Un día decidí apartarme del árbol y verlo con perspectiva, desde la lejanía. Quería saber si había algo que yo no estaba viendo, algo que estaba haciendo que hubiese tantas naranjas malas. Me sorprendió ver que el naranjero ya no tenía el mismo color, el color con el que yo lo conocí. Estaba mucho más oscuro, ennegrecido, triste… Y yo no me había dado cuenta. Tuve que apartarme y ponerme bien lejos de él para ver que las naranjas buenas se habían acabado, o que si quedaban algunas, el esfuerzo para conseguirlas era tan grande que no valía la pena, porque todas las demás, que eran malas, me hacían daño. Cuánto tardé en darme cuenta de que ya nada era igual y que hacía tiempo que había estado luchando para que todo siguiesen bien, para que las naranjas que tanto me gustaban estuviesen ahí… pero las cosas cambian, cambian cuando menos te lo esperas, y lo único que puedes hacer es dejarlo pasar, apartarte, pasar página y superarlo.

Lo malo es que nada hará que olvide esas riquísimas naranjas que un día tanto me gustaban, y que siempre que vea, escuche o lea algo sobre ellas me vendrán a la cabeza todos estos recuerdos, tanto las naranjas en sí como el lugar de donde son, e incluso la misma palabra: naranja.

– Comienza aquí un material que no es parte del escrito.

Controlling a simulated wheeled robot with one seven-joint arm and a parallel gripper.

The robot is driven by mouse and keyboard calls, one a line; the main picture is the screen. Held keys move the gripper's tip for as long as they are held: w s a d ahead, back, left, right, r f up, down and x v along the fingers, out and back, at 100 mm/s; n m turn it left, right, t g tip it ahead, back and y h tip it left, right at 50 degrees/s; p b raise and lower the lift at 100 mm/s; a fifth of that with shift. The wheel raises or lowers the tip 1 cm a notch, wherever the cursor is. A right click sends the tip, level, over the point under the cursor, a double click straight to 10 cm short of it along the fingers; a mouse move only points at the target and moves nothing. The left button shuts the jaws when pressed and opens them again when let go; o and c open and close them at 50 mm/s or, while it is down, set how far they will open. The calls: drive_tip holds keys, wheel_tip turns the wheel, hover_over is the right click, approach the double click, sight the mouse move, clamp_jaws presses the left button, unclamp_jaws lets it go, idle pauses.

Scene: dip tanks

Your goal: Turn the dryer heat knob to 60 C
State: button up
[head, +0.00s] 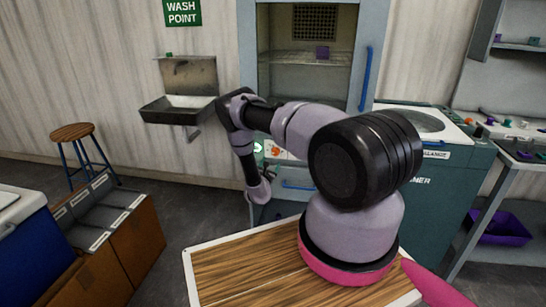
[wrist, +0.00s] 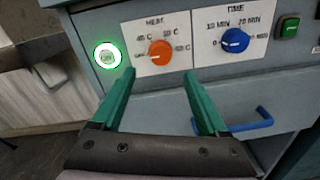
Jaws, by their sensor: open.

Siempre las recordaré porque me dieron momentos muy buenos, momentos tan buenos que siempre pensé que durarían para siempre. Su sabor me dejaba en una nube, pero una a la que jamás volveré, pues igual que los buenos recuerdos acudirán a mi mente cuando me encuentre con ellas, los malos también lo harán, y por desgracia lo harán con una presencia infinitamente mayor que los buenos, cada vez más diminutos.